## PROBLEM DETAILS:
Return the material word for word. Do not include pictures.

"""

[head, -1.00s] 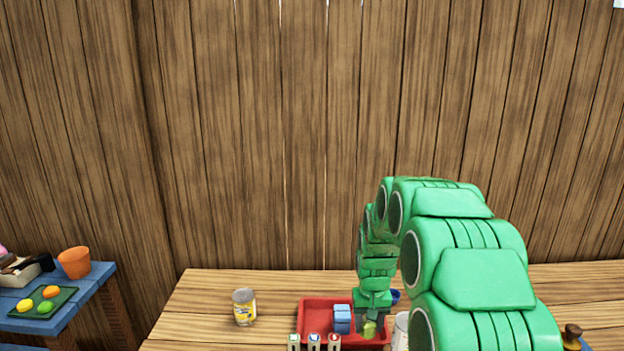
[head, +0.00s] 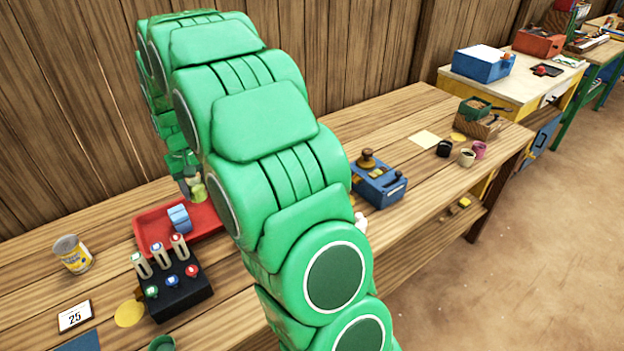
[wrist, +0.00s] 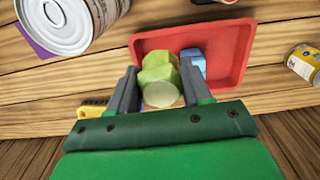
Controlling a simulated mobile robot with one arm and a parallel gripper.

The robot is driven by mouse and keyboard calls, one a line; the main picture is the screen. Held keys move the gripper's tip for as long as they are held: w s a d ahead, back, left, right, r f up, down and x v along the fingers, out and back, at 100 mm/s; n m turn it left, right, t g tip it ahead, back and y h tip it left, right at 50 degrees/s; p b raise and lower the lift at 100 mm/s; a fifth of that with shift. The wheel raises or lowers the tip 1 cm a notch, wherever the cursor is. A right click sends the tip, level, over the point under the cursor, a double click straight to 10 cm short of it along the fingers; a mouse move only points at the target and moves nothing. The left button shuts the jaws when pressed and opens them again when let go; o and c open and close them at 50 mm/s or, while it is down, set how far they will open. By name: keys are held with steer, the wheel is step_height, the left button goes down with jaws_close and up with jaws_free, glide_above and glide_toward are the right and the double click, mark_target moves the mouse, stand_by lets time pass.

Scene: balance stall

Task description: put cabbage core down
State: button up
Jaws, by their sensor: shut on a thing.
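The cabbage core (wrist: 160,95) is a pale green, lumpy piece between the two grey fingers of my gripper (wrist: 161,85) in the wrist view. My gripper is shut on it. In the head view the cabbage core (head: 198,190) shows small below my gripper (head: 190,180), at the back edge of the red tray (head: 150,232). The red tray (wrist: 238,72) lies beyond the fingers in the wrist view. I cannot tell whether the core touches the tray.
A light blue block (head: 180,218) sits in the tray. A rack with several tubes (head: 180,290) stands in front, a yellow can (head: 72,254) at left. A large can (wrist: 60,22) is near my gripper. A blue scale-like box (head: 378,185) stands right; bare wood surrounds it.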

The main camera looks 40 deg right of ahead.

"""

## OUTPUT FOR THIS TASK:
[head, -1.00s] 
[head, +0.00s] 
[wrist, +0.00s] 
Controlling a simulated mobile robot with one arm and a parallel gripper.

The robot is driven by mouse and keyboard calls, one a line; the main picture is the screen. Held keys move the gripper's tip for as long as they are held: w s a d ahead, back, left, right, r f up, down and x v along the fingers, out and back, at 100 mm/s; n m turn it left, right, t g tip it ahead, back and y h tip it left, right at 50 degrees/s; p b raise and lower the lift at 100 mm/s; a fifth of that with shift. The wheel raises or lowers the tip 1 cm a notch, wherever the cursor is. A right click sends the tip, level, over the point under the cursor, a double click straight to 10 cm short of it along the fingers; a mouse move only points at the target and moves nothing. The left button shuts the jaws when pressed and opens them again when let go; o and c open and close them at 50 mm/s or, while it is down, set how far they will open. By name: keys are held with steer, the wheel is step_height, the left button goes down with jaws_close and up with jaws_free, glide_above and glide_toward are the right and the double click, mark_target moves the mouse, stand_by lets time pass.

Scene: balance stall

Task description: put cabbage core down
State: button up
Jaws, by their sensor: shut on a thing.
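The cabbage core (wrist: 160,95) is a pale green, lumpy piece between the two grey fingers of my gripper (wrist: 161,85) in the wrist view. My gripper is shut on it. In the head view the cabbage core (head: 198,190) shows small below my gripper (head: 190,180), at the back edge of the red tray (head: 150,232). The red tray (wrist: 238,72) lies beyond the fingers in the wrist view. I cannot tell whether the core touches the tray.
A light blue block (head: 180,218) sits in the tray. A rack with several tubes (head: 180,290) stands in front, a yellow can (head: 72,254) at left. A large can (wrist: 60,22) is near my gripper. A blue scale-like box (head: 378,185) stands right; bare wood surrounds it.

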The main camera looks 40 deg right of ahead.

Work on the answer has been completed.